Now we can visualize the final loss for each alpha value and see which one is optimal with beta = 0.9

# plotting loss and final loss
plt.figure(figsize=(12, 4))
plt.plot(final_losses_momentum, marker="o")
plt.xticks([x for x in range(0, len(final_losses_momentum))])
plt.title('Final loss after 500 iterations for different alpha values')
plt.xlabel('alpha value (*100)')
plt.ylabel('Final Loss')
plt.show()

print("Final loss for alpha = 0.25:", final_losses_momentum[-1].item())

Final loss for alpha = 0.25: 0.0396832711994648

It appears that after 10000 iterations, our final loss value approaches its lowest for an alpha value of 0.25, without much change after that. In this case, with a beta value of 0.9, we can increase the alpha value to 0.25, which is slightly more efficient than keeping it at 0.1 (or 10 on the graph).

Now we will execute our training loop with 10000 iterations like before, plot the decision region, and find the accuracy

lossesMomentum = []

LR_Momentum = LogisticRegression() 
opt_momentum = GradientDescentOptimizer(LR_Momentum)

for _ in range(10000):
    # add other stuff to e.g. keep track of the loss over time. 
    lossesMomentum.append(opt_momentum.step(X, y, alpha = 0.25, beta = 0.9))


figure, ax = plt.subplots(1, 1)
plot(X, y, ax)
weight =  LR_Momentum.w
draw_line(weight, -0.5, 1.5, ax)

print("Accuracy with momentum: ", torch.mean(1.0 * (LR_Momentum.predict(X) == y)).item())

Accuracy with momentum:  0.9900000095367432

We retain the same accuracy of 99% after the same amount of iterations with our new alpha and beta values. Now we can plot the change in loss to compare the models with vanilla descent and spicy descent:

plt.figure(figsize=(10, 5))
plt.plot(lossesMomentum, label = "Gradient descent with momentum")
plt.plot(losses, label="Vanilla gradient descent")
plt.legend()
plt.title('Vanilla Gradient Descent Loss vs Spicy Gradient Descent Loss over time')
plt.xlabel('Iteration')
plt.ylabel('Loss')
plt.show()

Our plot shows that the spicy gradient descent (descent with momentum or a beta value of 0.9) converges at a faster rate than a model with vanilla gradient descent, therefore this model is faster and more efficient.

Overfitting

In our last experiment, we will explore overfitting,a nd for that we need data where the number of dimensions (features) is greater than the number of points. This will show how overfitting our model on the testing data will drastically decrease the accuracy even when the training data has high accuracy.

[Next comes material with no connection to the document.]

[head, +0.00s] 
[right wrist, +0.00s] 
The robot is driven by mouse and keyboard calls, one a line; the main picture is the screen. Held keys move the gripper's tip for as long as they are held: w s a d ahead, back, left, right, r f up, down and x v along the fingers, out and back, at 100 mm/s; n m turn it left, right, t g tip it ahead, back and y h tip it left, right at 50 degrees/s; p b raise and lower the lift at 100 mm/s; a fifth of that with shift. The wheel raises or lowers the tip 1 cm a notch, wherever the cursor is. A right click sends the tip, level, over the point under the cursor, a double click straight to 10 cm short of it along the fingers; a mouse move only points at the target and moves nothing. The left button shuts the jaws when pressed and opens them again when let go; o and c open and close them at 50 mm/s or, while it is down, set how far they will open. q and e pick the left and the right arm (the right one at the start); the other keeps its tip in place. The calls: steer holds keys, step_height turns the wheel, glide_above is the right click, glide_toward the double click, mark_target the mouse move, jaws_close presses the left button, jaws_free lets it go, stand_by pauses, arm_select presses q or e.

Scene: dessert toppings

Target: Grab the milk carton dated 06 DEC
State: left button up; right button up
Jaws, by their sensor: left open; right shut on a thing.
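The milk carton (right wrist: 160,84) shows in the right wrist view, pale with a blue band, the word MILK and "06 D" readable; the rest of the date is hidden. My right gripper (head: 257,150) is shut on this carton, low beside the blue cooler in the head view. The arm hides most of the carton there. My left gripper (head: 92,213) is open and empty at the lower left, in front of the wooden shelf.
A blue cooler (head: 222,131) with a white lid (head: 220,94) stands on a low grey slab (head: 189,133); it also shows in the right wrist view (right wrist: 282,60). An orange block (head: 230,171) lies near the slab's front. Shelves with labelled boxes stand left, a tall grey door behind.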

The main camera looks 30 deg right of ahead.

In this case, I will generate a test and train data with 20 points and 100 dimensions. We will also increase the noise to make the problem harder.

X_train, y_train = classification_data(n_points = 20, noise = 0.5, p_dims = 100)
X_test, y_test = classification_data(n_points = 20, noise = 0.5, p_dims = 100)

Now we can use this data to train a new model. This is the same as before, but we want to keep track of the accuracy of both the test and train model over the course of the iterations.

lossesOF = []

LR_OF = LogisticRegression() 
opt_OF = GradientDescentOptimizer(LR_OF)

#
accuracy_test = []
accuracy_train = []

for _ in range(10000):
    # add other stuff to e.g. keep track of the loss over time. 
    lossesOF.append(opt_OF.step(X_train, y_train, alpha = 0.25, beta = 0.9))

    accuracy_test.append(torch.mean(1.0 * (LR_OF.predict(X_test) == y_test)))
    accuracy_train.append(torch.mean(1.0 * (LR_OF.predict(X_train) == y_train)))


print("Final training accuracy:", torch.mean(1.0 * (LR_OF.predict(X_train) == y_train)).item())
print("Final testing accuracy:", torch.mean(1.0 * (LR_OF.predict(X_test) == y_test)).item())

Final training accuracy: 1.0
Final testing accuracy: 0.949999988079071

The final training accuracy comes out to 100%, but because of overfitting, we are given the testing accuracy decreased to 94%.

We can see how much this accuracy changes over our iterations:

plt.plot(accuracy_test, label="Test data")
plt.plot(accuracy_train, label="Training data")
plt.legend()
plt.ylabel("Accuracy")
plt.xlabel("Iterations")

plt.title("Accuracies of overfit training and testing data over 10000 iterations with Spicy Gradient Descent",fontsize = 10)
plt.show()

With this graph, we can see how the training data is almost immediately 100% accurate, and our testing data flattens out at 94% accuracy, which shows how overfitting with too many features and not enough data for classification can skew the data and accuracy.

Discussion

Using gradient descent is a good way of calculating the descent of loss for the classification algorithm Logistic Regression. It’s process is to recalculate the weight of the model over the iterations in the training loop. While vanilla gradient is a good algorithm for finding the optimal weight, We were able to see the benefits of “momentum” as well as increasing the learning rate to make the model more efficient. Logistic Regression with Spicy Gradient Descent is a great method for classification, but by increasing the amount of dimensions and decreasing the amount of data to work with, we were able to see how this leads to overfitting with a perfect training accuracy but a subsequently lower testing accuracy.

During this blog post, I learned about the implementation of a classification algorithm and how it builds upon basic Linear Models. I was also able to greater understand the benefits of using gradient descent in minimizing loss and finding the optimal weights, as well as the dangers of possibly overfitting data. While accuracy and loss is a good way to examine the accuracy of a model, it might not reveal the whole picture.